Provide hands-on ‘teaching’ rather than ‘lecturing’

BRAC’s Integrated Development Programme (IDP) is a long term project that aims to improve socioeconomic conditions and livelihoods of 1.1 million poor people living in remote areas by 2020. IDP provides multifaceted support through a single platform that includes education, healthcare, sustainable livelihood and activities that promote women’s empowerment. It is convenient for IDP clients to make mobile financial transactions as IDP primarily focuses on the development of remote areas such as the haors (floodplains) and chars (shoals).

Prior to July 2016, clients received training on mobile menu navigation once every month when BRAC field officials paid them a visit. Given that the nearest branch is often more than 5km away, many women were unable to visit BRAC offices for additional support. BRAC realised that if it wanted to turn women clients into proficient users, it needed to provide rigorous, continuous training in the field.

That was how a five-day mobile money training was born. Divided into discrete 45-minute sessions, this training is always delivered in the local dialect with stories in the local context. At the end of five days, a participant is selected as a local trainer and tasked with assisting neighbours in using their wallets. Thus far, 58,000 IDP clients have received this training which enables them to use basic bKash services including cash-in, cash-out, and transfer. They can also pay loan installments, make savings deposits, and recharge their mobile accounts. 

Build confidence in technology

BRAC developed an online app to guide the CSAs in 2016 to troubleshoot problematic issues for clients and provide them support. This app allowed BRAC staff to check the validity of a national ID and immediately ascertain whether it had already been used for another account. Hence, rejection rates were reduced. Often, users would forget their PIN codes and inadvertently lock their accounts. CSAs can unlock such accounts through the app, which means that women do not need to visit the bKash service centre which is often half a day’s commute away.

Constantly on the lookout for ways to improve client experience, BRAC is collaborating with bKash to redesign the CSA app. The initial version proved to be difficult for CSAs to navigate; viewing transaction histories was also a challenge because the app frequently timed out. It has been updated since, with new icons for smoother navigability and an option to work offline.  All CSAs will also be provided a tablet with the app preinstalled.  This means that during busy office hours, CSAs can serve a greater number of clients with minimal waiting time. Data can be entered into the app, saved and later modified before  sending final requests to bKash. If there is an emergency request from a client, the CSAs can submit it online and receive answers within half an hour. The revamped app will roll out across branch offices in Spring 2019.

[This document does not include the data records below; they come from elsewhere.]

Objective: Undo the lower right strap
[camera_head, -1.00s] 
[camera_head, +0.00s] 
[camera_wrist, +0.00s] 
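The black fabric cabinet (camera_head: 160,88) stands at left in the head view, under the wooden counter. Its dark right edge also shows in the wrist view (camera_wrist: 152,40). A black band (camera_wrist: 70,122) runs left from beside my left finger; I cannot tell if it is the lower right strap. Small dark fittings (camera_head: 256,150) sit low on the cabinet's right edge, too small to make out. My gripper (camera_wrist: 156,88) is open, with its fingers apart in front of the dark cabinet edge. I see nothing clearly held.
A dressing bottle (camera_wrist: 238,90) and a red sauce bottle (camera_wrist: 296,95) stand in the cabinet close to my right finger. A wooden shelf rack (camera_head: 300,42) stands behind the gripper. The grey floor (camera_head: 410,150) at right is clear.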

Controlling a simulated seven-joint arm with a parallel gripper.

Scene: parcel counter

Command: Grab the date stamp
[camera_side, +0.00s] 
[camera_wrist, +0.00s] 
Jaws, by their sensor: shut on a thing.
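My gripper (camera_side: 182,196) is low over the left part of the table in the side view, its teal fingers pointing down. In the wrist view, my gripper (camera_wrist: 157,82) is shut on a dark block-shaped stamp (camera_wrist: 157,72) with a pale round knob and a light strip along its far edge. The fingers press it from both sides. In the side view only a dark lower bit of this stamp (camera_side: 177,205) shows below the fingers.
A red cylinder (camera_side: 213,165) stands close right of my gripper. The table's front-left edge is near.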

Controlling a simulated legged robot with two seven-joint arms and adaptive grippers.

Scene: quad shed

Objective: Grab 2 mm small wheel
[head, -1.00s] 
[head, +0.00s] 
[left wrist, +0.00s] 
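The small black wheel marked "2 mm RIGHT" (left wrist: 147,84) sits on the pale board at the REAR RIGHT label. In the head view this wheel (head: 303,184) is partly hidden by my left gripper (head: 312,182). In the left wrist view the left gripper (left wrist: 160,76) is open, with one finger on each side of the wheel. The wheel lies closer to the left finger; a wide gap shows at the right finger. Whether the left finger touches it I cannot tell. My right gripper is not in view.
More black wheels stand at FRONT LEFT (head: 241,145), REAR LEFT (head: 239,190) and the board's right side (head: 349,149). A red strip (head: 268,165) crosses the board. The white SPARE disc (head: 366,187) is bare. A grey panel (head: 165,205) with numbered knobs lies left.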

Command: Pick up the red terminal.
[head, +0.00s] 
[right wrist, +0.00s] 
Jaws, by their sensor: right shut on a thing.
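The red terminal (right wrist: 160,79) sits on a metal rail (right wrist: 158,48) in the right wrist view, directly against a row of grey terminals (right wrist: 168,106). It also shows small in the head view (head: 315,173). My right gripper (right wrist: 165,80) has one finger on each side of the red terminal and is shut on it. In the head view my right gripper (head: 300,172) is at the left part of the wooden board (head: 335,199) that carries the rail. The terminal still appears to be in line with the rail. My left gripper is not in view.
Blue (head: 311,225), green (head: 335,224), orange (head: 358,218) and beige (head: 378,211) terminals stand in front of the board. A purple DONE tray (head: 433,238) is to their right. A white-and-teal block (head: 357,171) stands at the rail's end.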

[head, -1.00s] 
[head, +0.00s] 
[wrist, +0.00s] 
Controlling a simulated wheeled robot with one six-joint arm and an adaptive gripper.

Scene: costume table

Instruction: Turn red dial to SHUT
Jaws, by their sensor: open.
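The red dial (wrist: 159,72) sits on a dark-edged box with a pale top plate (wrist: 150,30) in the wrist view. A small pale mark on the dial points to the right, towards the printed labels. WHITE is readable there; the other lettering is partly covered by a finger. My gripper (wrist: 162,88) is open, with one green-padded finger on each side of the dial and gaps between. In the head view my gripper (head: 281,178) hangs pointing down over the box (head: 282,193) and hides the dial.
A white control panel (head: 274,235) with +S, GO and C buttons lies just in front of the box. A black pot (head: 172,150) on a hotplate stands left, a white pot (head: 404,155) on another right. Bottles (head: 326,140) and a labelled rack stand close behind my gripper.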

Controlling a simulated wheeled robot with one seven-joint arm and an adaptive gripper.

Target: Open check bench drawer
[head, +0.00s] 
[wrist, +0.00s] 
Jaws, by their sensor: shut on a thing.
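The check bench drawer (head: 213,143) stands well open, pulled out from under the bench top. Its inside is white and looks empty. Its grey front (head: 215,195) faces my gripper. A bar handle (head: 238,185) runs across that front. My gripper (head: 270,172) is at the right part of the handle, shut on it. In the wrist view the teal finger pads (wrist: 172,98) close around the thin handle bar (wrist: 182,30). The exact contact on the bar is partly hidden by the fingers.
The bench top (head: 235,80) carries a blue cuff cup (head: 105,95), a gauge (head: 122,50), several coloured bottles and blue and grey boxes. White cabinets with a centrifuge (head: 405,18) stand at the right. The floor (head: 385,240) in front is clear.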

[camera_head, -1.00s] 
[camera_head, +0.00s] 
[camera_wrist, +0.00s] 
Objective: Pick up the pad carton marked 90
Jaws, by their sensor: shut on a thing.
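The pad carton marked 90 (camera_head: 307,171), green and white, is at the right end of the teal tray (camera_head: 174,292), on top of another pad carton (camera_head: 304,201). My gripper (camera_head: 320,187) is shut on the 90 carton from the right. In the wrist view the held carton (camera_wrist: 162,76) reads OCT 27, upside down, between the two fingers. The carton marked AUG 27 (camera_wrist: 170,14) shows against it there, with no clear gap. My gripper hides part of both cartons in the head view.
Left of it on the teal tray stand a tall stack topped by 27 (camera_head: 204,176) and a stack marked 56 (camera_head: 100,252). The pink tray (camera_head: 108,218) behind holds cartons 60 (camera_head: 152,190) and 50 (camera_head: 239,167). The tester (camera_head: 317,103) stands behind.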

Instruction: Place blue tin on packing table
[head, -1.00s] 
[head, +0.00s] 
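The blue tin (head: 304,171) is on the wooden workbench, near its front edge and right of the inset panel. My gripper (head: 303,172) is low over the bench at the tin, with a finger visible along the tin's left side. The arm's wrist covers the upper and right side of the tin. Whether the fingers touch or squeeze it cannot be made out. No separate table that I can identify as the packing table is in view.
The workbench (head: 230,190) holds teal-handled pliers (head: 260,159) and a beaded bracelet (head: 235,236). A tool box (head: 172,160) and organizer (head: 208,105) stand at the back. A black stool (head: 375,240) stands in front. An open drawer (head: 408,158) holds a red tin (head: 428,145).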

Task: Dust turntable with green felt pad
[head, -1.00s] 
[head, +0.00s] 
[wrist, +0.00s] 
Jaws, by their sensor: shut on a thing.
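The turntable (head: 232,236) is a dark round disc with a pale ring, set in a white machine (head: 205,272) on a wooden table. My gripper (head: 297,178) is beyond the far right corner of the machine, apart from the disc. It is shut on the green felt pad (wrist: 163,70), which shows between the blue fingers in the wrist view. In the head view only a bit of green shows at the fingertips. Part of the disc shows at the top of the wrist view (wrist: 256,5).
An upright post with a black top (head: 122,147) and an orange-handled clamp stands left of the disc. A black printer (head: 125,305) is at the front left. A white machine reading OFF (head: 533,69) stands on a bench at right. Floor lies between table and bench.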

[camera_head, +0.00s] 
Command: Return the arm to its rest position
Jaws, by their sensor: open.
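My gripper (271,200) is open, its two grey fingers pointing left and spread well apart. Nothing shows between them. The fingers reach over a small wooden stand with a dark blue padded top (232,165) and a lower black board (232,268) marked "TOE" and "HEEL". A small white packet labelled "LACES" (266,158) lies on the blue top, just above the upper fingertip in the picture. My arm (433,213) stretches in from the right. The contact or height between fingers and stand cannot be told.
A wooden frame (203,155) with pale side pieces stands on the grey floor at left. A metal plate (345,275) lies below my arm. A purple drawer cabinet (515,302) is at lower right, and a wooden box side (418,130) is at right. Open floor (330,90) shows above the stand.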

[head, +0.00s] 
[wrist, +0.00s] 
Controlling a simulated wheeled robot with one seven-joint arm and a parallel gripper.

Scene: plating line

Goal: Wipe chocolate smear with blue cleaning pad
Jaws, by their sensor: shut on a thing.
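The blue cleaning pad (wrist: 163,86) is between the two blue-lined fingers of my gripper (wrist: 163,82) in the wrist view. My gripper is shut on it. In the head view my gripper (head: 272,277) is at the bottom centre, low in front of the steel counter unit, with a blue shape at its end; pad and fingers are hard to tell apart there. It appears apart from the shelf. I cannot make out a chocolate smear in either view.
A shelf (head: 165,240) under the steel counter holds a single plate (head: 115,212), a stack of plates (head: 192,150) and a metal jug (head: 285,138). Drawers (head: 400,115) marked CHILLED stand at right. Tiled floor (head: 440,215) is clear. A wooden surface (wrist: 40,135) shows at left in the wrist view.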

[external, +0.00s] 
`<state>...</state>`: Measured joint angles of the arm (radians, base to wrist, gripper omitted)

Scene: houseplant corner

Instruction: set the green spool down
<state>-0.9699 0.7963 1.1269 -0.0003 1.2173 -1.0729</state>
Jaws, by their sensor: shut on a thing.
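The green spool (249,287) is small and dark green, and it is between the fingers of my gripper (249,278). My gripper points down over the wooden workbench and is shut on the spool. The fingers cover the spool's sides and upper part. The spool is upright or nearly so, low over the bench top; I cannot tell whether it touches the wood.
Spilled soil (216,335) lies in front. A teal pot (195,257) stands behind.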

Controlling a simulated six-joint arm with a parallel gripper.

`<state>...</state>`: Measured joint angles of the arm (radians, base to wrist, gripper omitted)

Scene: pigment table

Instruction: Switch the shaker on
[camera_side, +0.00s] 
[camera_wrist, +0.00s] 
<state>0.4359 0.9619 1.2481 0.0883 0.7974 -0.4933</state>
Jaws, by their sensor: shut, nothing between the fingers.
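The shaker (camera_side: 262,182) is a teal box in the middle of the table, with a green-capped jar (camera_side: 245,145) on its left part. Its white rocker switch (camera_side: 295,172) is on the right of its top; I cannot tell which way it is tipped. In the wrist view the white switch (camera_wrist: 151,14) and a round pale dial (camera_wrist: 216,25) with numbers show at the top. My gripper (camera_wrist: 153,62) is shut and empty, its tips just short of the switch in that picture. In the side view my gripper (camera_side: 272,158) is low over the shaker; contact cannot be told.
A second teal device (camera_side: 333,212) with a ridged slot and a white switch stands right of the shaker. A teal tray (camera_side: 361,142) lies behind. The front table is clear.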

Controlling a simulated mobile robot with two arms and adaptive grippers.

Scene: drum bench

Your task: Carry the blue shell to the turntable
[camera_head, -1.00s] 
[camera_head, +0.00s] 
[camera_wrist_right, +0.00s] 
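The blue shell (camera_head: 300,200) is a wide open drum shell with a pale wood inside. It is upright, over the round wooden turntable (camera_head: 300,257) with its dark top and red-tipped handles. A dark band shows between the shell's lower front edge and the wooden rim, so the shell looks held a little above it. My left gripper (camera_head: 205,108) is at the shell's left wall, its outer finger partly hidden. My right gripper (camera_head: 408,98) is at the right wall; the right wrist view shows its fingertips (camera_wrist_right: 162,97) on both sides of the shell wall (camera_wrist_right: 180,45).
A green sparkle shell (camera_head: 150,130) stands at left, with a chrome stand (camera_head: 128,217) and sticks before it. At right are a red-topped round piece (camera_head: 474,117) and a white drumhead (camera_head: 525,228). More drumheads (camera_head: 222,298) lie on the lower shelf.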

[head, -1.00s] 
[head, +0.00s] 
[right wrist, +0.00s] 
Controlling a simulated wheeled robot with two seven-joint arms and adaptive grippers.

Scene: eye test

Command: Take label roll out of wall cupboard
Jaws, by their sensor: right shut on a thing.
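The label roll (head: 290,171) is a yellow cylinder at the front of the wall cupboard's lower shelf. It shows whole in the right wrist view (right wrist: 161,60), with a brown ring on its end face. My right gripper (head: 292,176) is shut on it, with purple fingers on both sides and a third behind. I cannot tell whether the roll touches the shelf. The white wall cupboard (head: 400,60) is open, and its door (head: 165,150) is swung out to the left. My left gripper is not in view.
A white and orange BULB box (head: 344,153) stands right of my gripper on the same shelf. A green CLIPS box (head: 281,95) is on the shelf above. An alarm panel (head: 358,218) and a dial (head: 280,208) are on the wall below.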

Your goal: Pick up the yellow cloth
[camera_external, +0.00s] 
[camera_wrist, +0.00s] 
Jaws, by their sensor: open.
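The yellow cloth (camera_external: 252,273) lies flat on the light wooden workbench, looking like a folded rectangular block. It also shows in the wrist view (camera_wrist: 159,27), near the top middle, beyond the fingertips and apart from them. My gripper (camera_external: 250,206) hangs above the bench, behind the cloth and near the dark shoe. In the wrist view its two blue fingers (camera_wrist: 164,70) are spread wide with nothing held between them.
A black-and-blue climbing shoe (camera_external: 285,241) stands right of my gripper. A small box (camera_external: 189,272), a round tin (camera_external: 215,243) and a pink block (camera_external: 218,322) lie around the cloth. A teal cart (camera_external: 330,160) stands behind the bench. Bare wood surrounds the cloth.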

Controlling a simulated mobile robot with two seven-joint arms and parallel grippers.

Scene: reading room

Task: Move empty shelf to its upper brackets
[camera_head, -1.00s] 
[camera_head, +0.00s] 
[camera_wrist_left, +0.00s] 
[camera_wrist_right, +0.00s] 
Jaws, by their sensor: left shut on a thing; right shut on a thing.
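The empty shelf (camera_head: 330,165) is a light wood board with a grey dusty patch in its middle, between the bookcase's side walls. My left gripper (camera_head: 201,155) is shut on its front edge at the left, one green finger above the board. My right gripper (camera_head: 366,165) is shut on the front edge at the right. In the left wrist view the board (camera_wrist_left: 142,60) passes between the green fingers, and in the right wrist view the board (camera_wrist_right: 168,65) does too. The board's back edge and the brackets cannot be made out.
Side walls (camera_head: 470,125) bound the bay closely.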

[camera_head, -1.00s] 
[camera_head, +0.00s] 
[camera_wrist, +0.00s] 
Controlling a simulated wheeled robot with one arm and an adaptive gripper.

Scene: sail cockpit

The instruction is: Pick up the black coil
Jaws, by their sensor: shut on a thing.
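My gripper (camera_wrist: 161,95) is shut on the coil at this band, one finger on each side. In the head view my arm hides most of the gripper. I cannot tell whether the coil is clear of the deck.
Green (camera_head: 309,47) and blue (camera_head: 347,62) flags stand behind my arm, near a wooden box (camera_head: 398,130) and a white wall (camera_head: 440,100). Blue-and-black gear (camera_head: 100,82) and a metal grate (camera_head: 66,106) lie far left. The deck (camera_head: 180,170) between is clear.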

BRAC has about 700 CSAs who have so far opened 254,082 accounts. Compared to the crowded agent points, the BRAC offices are much more comfortable for women to ask questions, explore wallet functionality, and correct mistakes without judgment. 

The digital way forward

BRAC has spent the past five years identifying and addressing primary barriers to mobile money adoption for women. The largest NGO will have opened over 1 million bKash accounts across the country by 2019 and trained more than six million clients, mostly women. From digitizing salaries to promoting bKash for savings schemes, BRAC has identified ways to catalyse financial inclusion through mobile money.

The power of mobile money to transform the economic lives of women — and their larger networks — is clear. And BRAC is trying to make full use of that potential as it strives to develop products and services targeting new population segments to ensure that no woman is left behind on the journey to financial inclusion. This includes digitisation of wages for ready-made garment workers and piloting loan products for Facebook-based entrepreneurs.

Achieving gender equality in financial services, however, will require a multifaceted response that reaches far beyond ensuring meaningful access. Most critically, regulators will need to explore ways to further foster use of mobile money by lifting transaction fees and limits, for instance. Research demonstrates that women transact with mobile money at a lower rate than men due to greater price sensitivity. If partners across Bangladesh can come together in developing a regulatory environment conducive to inclusivity, then financial inclusion for all will not remain a dream any more. It will become the reality.

Driving a cashless ecosystem

When BRAC began its work with the Innovation Fund in 2013, it had not anticipated the extent to which the impact of mobile money training would spill over. Women have proven themselves to be agents of change, driving grassroots uptake of mobile money within and beyond their immediate network. If a woman adopts mobile money, it creates significant ripple effects throughout the larger ecosystem. She will in turn introduce it to her family, friends, and neighbors. Women have also proven themselves to be significant drivers of economic growth.

Increasing financial inclusion for women through access to mobile money in turn creates a more efficient, productive, and transparent economy.

With almost a quarter of a million students in its 8,695 schools, BRAC leveraged this potential to create an active base of mobile wallets in one stroke. BRAC made tuition payment through bKash compulsory which not only brought parents under the mobile money umbrella, but also generated ripple effects in communities and local markets. Project staff first introduced parents, mostly mothers, to an eight-step process in 2016 which explained the payment system through flashcards. BRAC Education Programme (BEP) has since opened 216,856 bKash accounts. Only 11,978 parents, accounting for 5.52% of the whole, had bKash accounts before BRAC’s intervention. The BRAC effect did not stop there. Newly incorporated housewives urged their husbands to open accounts and also spread the word to their neighbours. With more users, bKash agents popped up in markets and cashless transactions skyrocketed. People had money flowing in from Dhaka and other cities to remote villages. Birostail village in Bangladesh’s rural north, about half an hour’s auto-rickshaw ride away from Rajshahi is a case in point. A BRAC employee, Mainul Islam, says he gets requests from people, who are not BRAC clients, to help them learn bKash during his small group meetings with parents. “I had started with only the parents. Now everyone wants to learn. There weren’t so many bKash agents around before. The situation has changed.”

Razia Sultana, teaching at the BRAC school in Birostail for more than 15 years, has seen the changes in the locality firsthand. Just three years back, there was only one bKash agent point in the sub-district. “Now we can find at least three points in walking distance,” says Razia, who now receives her paycheck through bKash.

Sharmin Sultana sits outside the school every day while her 8-year-old daughter attends classes. She introduced her trader husband Md Ibrahim to bKash after learning about it at BRAC group meetings. Ibrahim has a business in Rajshahi’s Paba sub-district and had to visit banks regularly. This meant several hours of commute every week. Sultana then suggested he open a bKash wallet and transact through mobile money. A year down the road, even Ibrahim’s vendors have caught on. They use bKash too.

The story is almost the same in villages and communities across the country. BRAC training has been one of the most successful vehicles of mobile money expansion, spreading from students to parents, women to families and neighbourhoods to districts.